Local teen serves on student board of La Jolla Playhouse


Las Vegas is where successful Broadway shows end up. Where many start out is La Jolla Playhouse in Southern California.

Las Vegas Academy student Rebecca Carroll, 16, is the first valley resident to sit on the prestigious theater's student board.

"She's an incredibly enthusiastic student," said Steve McCormick, education director of the not-for-profit Broadway spawning ground.

Carroll, a junior, is an aspiring actor who has starred in academy productions of "Ascension Day" and "I Never Saw Another Butterfly."

"She's very talented," McCormick added. "She's got a great energy, a great knowledge of the theater, and I thought she'd be a great representative for the playhouse."

The student board, founded in 2004, comprises 22 members, ages 15-19. Current student boards are elected by outgoing ones, and this was the first year any non-Californians applied. (Boston's Joshua Marcus Blanc also was among the 30 applicants, and also was accepted.)

The duties of a student board member, which begin each September, include selling tickets, hosting meet-and-greets between the cast and other high school students, planning parties and marketing La Jolla Playhouse to other young people. Obviously, there is a 263-mile crimp in Carroll's ability to fully function in the role.

"It was just an exciting idea to try," McCormick said of accepting out-of-staters. "Because we are a theater company that has an international presence, creating shows that perform all over the world, we want the student board to promote to a young audience all over the world."

La Jolla Playhouse -- founded in 1947 by a group of actors including Gregory Peck -- has spawned worldwide hits including "Jersey Boys," Billy Crystal's "700 Sundays" and "Thoroughly Modern Millie."

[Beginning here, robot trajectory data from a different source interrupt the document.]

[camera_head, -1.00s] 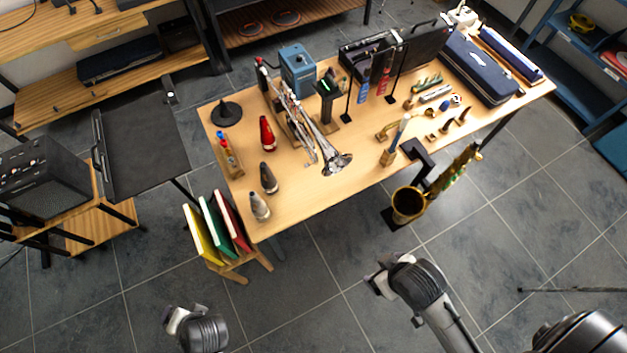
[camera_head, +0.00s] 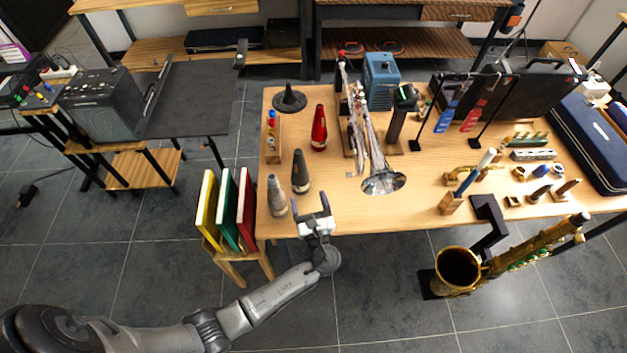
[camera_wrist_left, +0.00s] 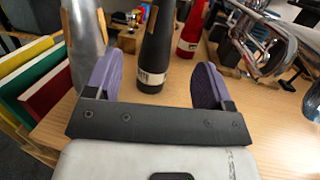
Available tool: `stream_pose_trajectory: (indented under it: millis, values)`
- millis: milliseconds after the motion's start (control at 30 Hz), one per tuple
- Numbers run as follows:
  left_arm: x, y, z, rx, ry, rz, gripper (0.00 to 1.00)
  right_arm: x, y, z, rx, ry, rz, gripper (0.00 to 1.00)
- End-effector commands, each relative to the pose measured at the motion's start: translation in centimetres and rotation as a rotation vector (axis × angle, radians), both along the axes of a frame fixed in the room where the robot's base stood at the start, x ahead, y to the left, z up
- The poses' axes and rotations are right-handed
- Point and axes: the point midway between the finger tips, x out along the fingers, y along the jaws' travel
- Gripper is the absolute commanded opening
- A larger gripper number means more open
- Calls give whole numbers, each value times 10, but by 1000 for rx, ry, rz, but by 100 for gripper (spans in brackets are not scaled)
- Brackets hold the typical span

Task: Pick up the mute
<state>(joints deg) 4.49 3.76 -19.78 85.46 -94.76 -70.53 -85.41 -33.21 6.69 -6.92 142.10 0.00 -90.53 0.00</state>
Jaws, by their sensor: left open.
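Several mutes stand upright on the wooden table's front left part. A black mute (camera_head: 301,173) with a pale label stands between a grey metal mute (camera_head: 277,196) and a red one (camera_head: 320,128). My left gripper (camera_head: 312,206) is open and empty at the table's front edge, just in front of the black mute. In the left wrist view the black mute (camera_wrist_left: 156,45) shows between and beyond the purple finger pads, with the grey mute (camera_wrist_left: 85,40) outside the left finger. I cannot tell which mute is meant. My right gripper is not in view.
A silver trumpet (camera_head: 368,145) on a stand is right of the mutes. A rack of coloured books (camera_head: 228,210) stands at the left front. A small wooden holder (camera_head: 273,143) is behind the grey mute. A saxophone (camera_head: 520,245) stands in front of the table.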

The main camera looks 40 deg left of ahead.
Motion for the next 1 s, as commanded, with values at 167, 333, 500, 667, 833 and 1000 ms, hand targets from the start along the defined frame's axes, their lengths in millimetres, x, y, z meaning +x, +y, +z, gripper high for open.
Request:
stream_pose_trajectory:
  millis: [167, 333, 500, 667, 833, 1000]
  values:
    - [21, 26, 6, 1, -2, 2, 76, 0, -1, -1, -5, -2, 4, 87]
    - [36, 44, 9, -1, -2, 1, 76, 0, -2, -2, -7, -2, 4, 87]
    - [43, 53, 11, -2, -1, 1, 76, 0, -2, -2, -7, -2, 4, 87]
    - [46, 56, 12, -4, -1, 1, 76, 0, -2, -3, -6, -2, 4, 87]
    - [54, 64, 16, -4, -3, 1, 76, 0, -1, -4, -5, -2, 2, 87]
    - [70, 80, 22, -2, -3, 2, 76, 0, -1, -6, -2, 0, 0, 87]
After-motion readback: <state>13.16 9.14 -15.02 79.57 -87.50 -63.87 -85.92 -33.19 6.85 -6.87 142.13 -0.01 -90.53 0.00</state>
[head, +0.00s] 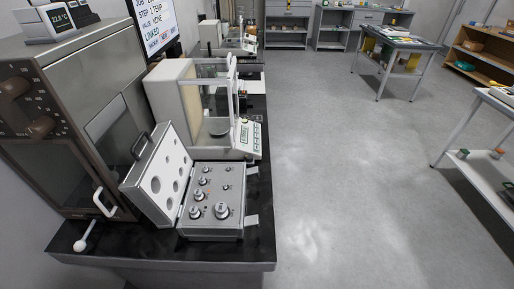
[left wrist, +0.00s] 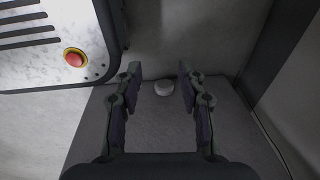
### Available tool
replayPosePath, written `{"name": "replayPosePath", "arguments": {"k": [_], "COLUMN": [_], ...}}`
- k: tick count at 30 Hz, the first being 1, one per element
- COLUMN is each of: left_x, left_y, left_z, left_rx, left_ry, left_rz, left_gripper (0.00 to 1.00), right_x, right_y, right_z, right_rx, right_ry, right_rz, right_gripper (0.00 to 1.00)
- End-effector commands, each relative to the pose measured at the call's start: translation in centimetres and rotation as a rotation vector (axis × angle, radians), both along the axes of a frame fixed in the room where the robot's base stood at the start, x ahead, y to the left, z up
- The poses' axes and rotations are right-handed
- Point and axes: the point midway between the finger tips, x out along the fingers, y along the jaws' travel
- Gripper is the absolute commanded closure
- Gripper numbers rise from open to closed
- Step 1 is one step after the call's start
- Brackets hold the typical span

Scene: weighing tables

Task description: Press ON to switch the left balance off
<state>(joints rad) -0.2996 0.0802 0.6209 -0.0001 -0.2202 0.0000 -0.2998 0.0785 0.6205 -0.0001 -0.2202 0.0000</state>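A white balance (head: 172,98) with a clear draft shield stands on the black bench, left of centre in the head view. Its front panel (head: 246,136) has a small greenish display and keys; the key labels are too small to read, so I cannot single out ON. A round dark pan (head: 218,128) sits inside the shield. A second, similar balance (head: 211,34) stands farther back on another bench. I cannot read whether either display is lit. My left gripper (left wrist: 159,72) is open and empty in the left wrist view, away from the balances. My right gripper is not in view.
An open grey weight case (head: 212,229) with several knobbed weights lies in front of the near balance. A large oven-like cabinet (head: 62,140) stands left, near a monitor (head: 156,22). The floor (head: 345,190) to the right is clear, with tables beyond.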

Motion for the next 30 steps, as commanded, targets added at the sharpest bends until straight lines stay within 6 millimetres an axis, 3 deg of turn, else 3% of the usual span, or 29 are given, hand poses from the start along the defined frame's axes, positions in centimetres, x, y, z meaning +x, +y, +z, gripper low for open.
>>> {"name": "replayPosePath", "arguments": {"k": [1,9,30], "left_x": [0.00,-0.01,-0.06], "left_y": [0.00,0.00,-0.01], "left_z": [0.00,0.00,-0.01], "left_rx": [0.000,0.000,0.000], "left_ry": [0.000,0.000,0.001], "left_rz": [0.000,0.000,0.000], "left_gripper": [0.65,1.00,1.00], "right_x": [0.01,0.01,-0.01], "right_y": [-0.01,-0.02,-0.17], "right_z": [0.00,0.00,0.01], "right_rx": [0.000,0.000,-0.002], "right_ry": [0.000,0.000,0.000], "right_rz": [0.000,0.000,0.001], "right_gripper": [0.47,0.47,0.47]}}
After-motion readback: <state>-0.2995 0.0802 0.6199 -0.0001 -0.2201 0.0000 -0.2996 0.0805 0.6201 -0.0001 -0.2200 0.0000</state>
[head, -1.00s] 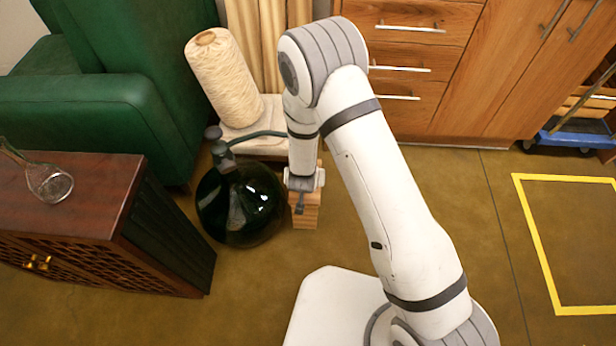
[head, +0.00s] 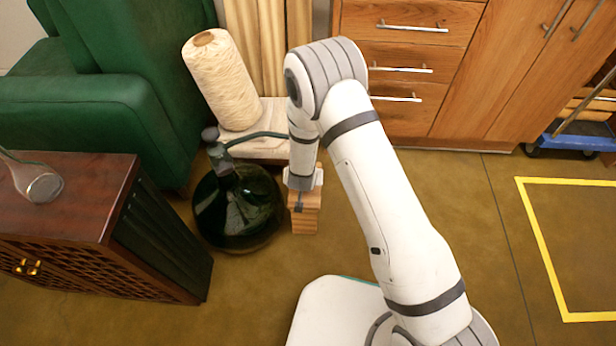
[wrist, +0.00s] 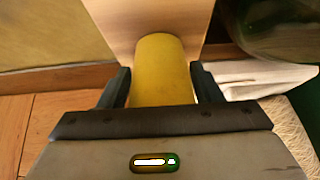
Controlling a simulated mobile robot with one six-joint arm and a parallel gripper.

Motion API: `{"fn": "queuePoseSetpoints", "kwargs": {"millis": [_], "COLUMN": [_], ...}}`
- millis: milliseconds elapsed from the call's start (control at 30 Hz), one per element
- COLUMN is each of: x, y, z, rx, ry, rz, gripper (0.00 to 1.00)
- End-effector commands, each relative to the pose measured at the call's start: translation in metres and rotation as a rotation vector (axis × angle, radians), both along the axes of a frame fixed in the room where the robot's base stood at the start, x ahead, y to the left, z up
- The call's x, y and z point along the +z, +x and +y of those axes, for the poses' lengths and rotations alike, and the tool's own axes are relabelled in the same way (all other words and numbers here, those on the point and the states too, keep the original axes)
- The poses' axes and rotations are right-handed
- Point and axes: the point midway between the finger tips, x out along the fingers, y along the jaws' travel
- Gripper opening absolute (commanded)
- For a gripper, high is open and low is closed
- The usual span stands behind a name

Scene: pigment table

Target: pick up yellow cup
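A yellow cup (wrist: 163,68) is in the middle of the wrist view, between the two dark fingers of my gripper (wrist: 161,85). One finger is on each side of it, with only a thin gap at the cup's sides. The cup stands on or in front of a pale wooden surface. In the head view my gripper (head: 302,203) points down at a small wooden block stand (head: 305,222). The cup cannot be made out in the head view; my wrist and gripper cover that spot.
A dark glass demijohn (head: 238,208) stands close left of the wooden stand. A cream thread cone (head: 222,85) rests on a pale slab behind. A dark cabinet (head: 75,190) with a glass flask is at left, wooden drawers (head: 405,75) behind.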

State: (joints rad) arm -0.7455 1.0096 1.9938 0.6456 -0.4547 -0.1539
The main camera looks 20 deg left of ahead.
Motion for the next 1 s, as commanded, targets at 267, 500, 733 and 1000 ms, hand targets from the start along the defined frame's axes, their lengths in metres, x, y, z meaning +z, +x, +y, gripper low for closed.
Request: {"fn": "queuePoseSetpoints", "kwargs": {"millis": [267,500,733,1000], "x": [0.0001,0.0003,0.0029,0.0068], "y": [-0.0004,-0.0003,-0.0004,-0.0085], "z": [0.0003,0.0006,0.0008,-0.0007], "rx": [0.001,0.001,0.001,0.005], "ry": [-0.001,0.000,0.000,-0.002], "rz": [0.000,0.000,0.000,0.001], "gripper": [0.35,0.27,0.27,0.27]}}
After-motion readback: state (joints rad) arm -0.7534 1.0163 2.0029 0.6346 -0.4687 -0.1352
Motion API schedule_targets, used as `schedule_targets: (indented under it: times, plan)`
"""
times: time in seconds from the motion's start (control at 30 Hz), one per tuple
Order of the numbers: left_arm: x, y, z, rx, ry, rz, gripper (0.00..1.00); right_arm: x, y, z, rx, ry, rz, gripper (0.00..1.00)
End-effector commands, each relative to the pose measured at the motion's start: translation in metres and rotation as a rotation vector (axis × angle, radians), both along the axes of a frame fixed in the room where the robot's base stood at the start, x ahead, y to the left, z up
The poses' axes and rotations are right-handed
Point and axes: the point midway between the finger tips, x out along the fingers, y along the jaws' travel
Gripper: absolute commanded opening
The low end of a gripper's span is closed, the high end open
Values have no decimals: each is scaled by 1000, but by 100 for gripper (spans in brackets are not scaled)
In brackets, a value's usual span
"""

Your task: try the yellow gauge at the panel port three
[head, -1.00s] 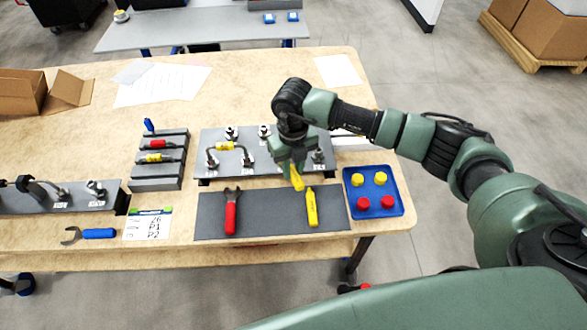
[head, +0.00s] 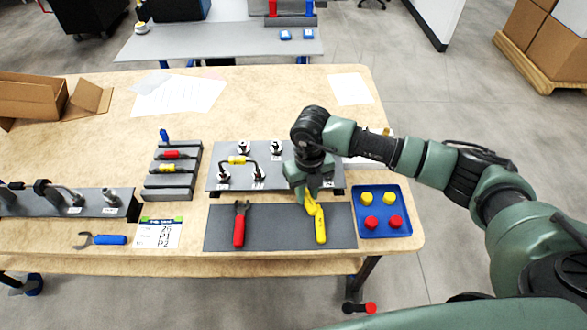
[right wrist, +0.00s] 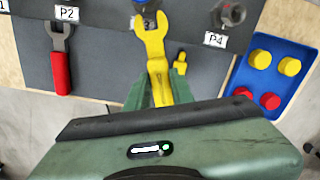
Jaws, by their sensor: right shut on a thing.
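My right gripper (head: 309,192) is shut on the yellow gauge (right wrist: 157,62), an open-ended, fork-shaped tool. In the right wrist view its open jaws point up the picture, towards the panel (head: 276,172). They overlap the panel's front edge between the P2 label (right wrist: 67,13) and the P4 label (right wrist: 215,40). My left gripper is not in view.
Another yellow tool (head: 320,226) and a red-handled wrench (head: 239,225) lie on the dark mat (head: 280,232). A blue tray (head: 384,232) with yellow and red caps stands at right. A grey rack (head: 170,193) stands left of the panel.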

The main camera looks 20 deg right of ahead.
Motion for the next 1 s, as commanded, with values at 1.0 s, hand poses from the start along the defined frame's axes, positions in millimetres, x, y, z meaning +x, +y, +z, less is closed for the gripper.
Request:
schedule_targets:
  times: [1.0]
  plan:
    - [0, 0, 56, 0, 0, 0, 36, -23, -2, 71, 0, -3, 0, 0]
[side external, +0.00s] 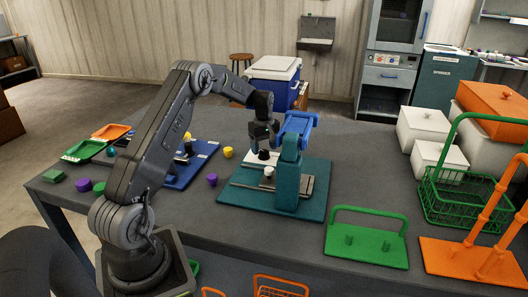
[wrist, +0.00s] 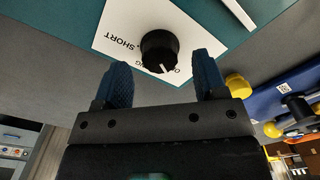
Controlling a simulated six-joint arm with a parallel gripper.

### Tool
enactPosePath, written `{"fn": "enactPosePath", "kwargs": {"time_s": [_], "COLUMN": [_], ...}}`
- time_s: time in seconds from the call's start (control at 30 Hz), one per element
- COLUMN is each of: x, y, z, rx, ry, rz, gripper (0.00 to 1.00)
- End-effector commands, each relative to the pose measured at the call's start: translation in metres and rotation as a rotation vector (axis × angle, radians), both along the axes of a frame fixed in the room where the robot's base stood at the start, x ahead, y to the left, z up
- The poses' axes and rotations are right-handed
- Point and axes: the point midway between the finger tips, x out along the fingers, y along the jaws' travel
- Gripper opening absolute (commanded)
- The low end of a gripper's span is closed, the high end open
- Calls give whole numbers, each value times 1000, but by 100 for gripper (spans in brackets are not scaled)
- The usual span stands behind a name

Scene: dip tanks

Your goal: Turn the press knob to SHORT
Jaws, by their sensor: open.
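The press (side external: 290,185) is teal with a blue top part and stands on a teal base plate. Its black round knob (wrist: 158,48) sits on a white label plate (wrist: 112,38) and also shows in the side view (side external: 263,154). The word SHORT is printed left of the knob in the wrist view. The knob's white mark points down toward another, partly hidden word ending in NG, away from SHORT. My gripper (wrist: 163,62) is open, with its blue fingers on either side of the knob in the picture; I cannot tell whether they touch it.
A blue board (side external: 190,168) with yellow-tipped items lies left of the press. A purple piece (side external: 212,179) and a yellow piece (side external: 228,152) stand between them. A green handled plate (side external: 366,246) and a green basket (side external: 460,196) stand to the right.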

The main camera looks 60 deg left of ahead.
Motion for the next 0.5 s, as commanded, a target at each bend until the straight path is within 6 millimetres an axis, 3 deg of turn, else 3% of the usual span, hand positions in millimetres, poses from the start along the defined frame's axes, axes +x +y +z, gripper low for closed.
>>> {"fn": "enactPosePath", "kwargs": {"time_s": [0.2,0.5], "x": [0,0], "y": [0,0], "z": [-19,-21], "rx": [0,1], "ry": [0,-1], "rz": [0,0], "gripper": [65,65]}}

Carroll was introduced to the theater this past summer, as one of 20 students accepted into its six-week conservatory program. (More than 50 auditioned.)

"I saw it advertised in a trade magazine," Carroll said, "and it sounded like a lot of fun."

The conservatory, which costs $1,800, offers crash courses taught by playhouse company members in acting, voice, vaudeville, masks, clowning and (Carroll's favorite) movement.

"Movement was always a bit awkward for me, but it's so important," Carroll said. "People just don't stand stiff when they talk. If I move my arm a certain way, it suggests a certain something."

As part of her board duties, Carroll said she's talking up the theater, and the conservatory program, via e-mail and social Web sites. She added she also intends to speak to the current classes of her former academy teachers.

"It'd be really cool for other kids from Vegas -- especially LVA -- to do the conservatory program," she said. "Even at my school, I had nothing compared to what I had at La Jolla Playhouse."